===== PROVIDED DATA

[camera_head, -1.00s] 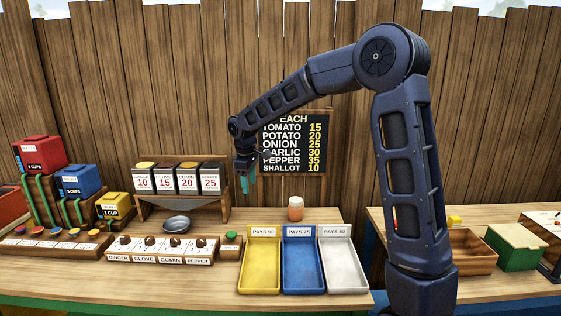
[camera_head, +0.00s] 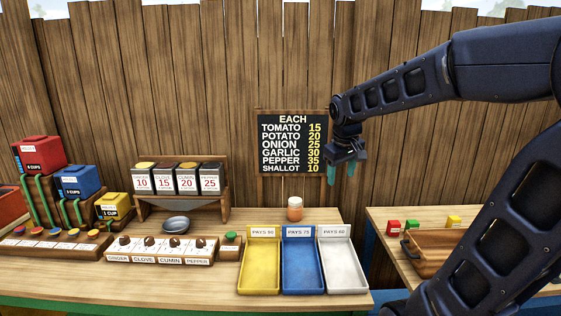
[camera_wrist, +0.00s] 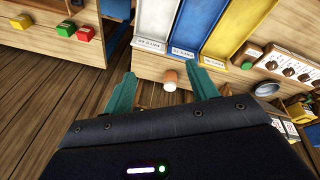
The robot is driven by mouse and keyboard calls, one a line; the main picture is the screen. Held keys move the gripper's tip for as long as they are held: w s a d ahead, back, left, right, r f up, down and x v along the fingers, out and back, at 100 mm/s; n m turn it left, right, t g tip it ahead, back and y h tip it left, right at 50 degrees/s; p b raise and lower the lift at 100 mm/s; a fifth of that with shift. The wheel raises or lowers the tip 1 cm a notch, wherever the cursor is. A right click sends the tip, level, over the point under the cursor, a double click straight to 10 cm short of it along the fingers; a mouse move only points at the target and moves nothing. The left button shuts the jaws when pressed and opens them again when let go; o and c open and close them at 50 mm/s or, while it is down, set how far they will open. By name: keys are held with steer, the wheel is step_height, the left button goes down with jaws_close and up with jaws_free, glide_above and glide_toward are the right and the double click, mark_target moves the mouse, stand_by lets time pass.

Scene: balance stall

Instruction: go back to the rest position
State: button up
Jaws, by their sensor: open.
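My gripper (camera_head: 342,170) is in the air in front of the price board, above the back edge of the stall table. It points downward, with its teal fingers apart and nothing between them. In the wrist view my gripper (camera_wrist: 160,90) also shows open and empty. An orange jar with a pale lid (camera_head: 295,210) stands on the table behind the trays, below and left of my gripper and apart from it. The jar also shows in the wrist view (camera_wrist: 169,82), beyond the fingers.
Yellow (camera_head: 259,273), blue (camera_head: 302,273) and white (camera_head: 342,270) trays stand at the front. The price board (camera_head: 291,145) hangs by the fence. A grey bowl (camera_head: 176,224), spice rack (camera_head: 181,198) and cup boxes are left. A wooden tray (camera_head: 436,262) and small blocks stand on the right table.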

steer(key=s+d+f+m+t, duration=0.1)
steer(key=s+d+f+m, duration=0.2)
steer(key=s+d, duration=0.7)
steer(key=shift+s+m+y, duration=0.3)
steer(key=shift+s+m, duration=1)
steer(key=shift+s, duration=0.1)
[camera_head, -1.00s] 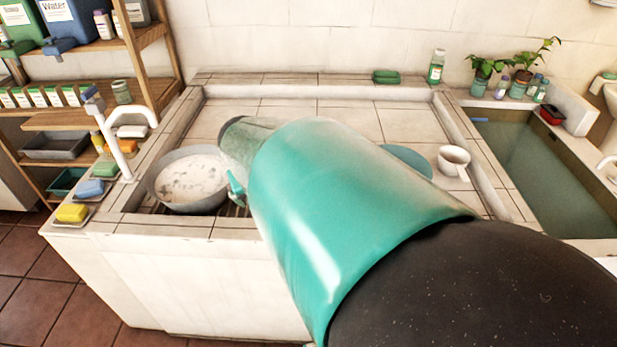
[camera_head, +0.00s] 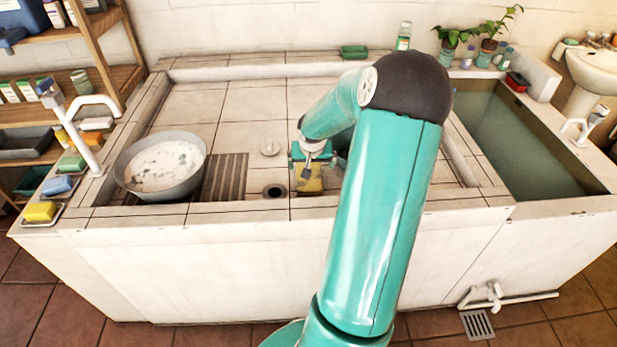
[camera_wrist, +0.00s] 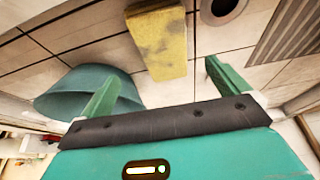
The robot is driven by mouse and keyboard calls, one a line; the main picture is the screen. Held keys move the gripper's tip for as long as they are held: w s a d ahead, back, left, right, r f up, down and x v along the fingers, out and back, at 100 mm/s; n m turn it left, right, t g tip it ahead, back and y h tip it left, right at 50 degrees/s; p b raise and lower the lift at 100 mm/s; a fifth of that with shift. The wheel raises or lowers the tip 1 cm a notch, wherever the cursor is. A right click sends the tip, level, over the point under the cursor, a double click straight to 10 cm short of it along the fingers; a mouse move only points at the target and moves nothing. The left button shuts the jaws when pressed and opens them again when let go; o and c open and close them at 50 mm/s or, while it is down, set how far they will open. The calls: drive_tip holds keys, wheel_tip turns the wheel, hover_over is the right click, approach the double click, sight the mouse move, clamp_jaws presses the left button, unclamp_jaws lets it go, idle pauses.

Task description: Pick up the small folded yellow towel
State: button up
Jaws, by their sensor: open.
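The small folded yellow towel (camera_head: 309,181), with dark smudges, lies flat on the tiled basin floor near the front rim, partly hidden by my arm's end. It also shows in the wrist view (camera_wrist: 160,42), top centre. My gripper (camera_head: 308,168) is above the towel and pointed down at it. In the wrist view its two green fingers (camera_wrist: 160,78) are spread wide, with nothing between them. The towel is ahead of the fingertips, roughly in line with the gap, and no contact shows.
A teal bowl (camera_wrist: 80,92) lies close beside one finger in the wrist view. A drain hole (camera_head: 273,191), a slatted grate (camera_head: 225,176) and a grey basin of cloudy water (camera_head: 165,172) are left of the towel. A yellow soap (camera_head: 40,212) sits on the left ledge.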

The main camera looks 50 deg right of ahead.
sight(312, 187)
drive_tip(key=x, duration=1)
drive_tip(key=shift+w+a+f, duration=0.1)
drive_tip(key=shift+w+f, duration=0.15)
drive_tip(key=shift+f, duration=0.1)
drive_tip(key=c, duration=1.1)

==========

■ TASK INSTRUCTIONS: Images should not appear in the copy; retype the listing above exactly.

■ EXERCISE OUTPUT:
[camera_head, -1.00s] 
[camera_head, +0.00s] 
[camera_wrist, +0.00s] 
The robot is driven by mouse and keyboard calls, one a line; the main picture is the screen. Held keys move the gripper's tip for as long as they are held: w s a d ahead, back, left, right, r f up, down and x v along the fingers, out and back, at 100 mm/s; n m turn it left, right, t g tip it ahead, back and y h tip it left, right at 50 degrees/s; p b raise and lower the lift at 100 mm/s; a fifth of that with shift. The wheel raises or lowers the tip 1 cm a notch, wherever the cursor is. A right click sends the tip, level, over the point under the cursor, a double click straight to 10 cm short of it along the fingers; a mouse move only points at the target and moves nothing. The left button shuts the jaws when pressed and opens them again when let go; o and c open and close them at 50 mm/s or, while it is down, set how far they will open. By name: keys are held with steer, the wheel is step_height, the left button goes down with jaws_close and up with jaws_free, glide_above and glide_toward are the right and the double click, mark_target moves the mouse, stand_by lets time pass.

Scene: balance stall

Instruction: go back to the rest position
State: button up
Jaws, by their sensor: open.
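My gripper (camera_head: 342,170) is in the air in front of the price board, above the back edge of the stall table. It points downward, with its teal fingers apart and nothing between them. In the wrist view my gripper (camera_wrist: 160,90) also shows open and empty. An orange jar with a pale lid (camera_head: 295,210) stands on the table behind the trays, below and left of my gripper and apart from it. The jar also shows in the wrist view (camera_wrist: 169,82), beyond the fingers.
Yellow (camera_head: 259,273), blue (camera_head: 302,273) and white (camera_head: 342,270) trays stand at the front. The price board (camera_head: 291,145) hangs by the fence. A grey bowl (camera_head: 176,224), spice rack (camera_head: 181,198) and cup boxes are left. A wooden tray (camera_head: 436,262) and small blocks stand on the right table.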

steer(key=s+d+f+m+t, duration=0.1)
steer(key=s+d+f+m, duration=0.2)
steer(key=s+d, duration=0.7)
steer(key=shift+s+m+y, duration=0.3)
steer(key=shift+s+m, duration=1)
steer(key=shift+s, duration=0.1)
[camera_head, -1.00s] 
[camera_head, +0.00s] 
[camera_wrist, +0.00s] 
The robot is driven by mouse and keyboard calls, one a line; the main picture is the screen. Held keys move the gripper's tip for as long as they are held: w s a d ahead, back, left, right, r f up, down and x v along the fingers, out and back, at 100 mm/s; n m turn it left, right, t g tip it ahead, back and y h tip it left, right at 50 degrees/s; p b raise and lower the lift at 100 mm/s; a fifth of that with shift. The wheel raises or lowers the tip 1 cm a notch, wherever the cursor is. A right click sends the tip, level, over the point under the cursor, a double click straight to 10 cm short of it along the fingers; a mouse move only points at the target and moves nothing. The left button shuts the jaws when pressed and opens them again when let go; o and c open and close them at 50 mm/s or, while it is down, set how far they will open. The calls: drive_tip holds keys, wheel_tip turns the wheel, hover_over is the right click, approach the double click, sight the mouse move, clamp_jaws presses the left button, unclamp_jaws lets it go, idle pauses.

Task description: Pick up the small folded yellow towel
State: button up
Jaws, by their sensor: open.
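The small folded yellow towel (camera_head: 309,181), with dark smudges, lies flat on the tiled basin floor near the front rim, partly hidden by my arm's end. It also shows in the wrist view (camera_wrist: 160,42), top centre. My gripper (camera_head: 308,168) is above the towel and pointed down at it. In the wrist view its two green fingers (camera_wrist: 160,78) are spread wide, with nothing between them. The towel is ahead of the fingertips, roughly in line with the gap, and no contact shows.
A teal bowl (camera_wrist: 80,92) lies close beside one finger in the wrist view. A drain hole (camera_head: 273,191), a slatted grate (camera_head: 225,176) and a grey basin of cloudy water (camera_head: 165,172) are left of the towel. A yellow soap (camera_head: 40,212) sits on the left ledge.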

The main camera looks 50 deg right of ahead.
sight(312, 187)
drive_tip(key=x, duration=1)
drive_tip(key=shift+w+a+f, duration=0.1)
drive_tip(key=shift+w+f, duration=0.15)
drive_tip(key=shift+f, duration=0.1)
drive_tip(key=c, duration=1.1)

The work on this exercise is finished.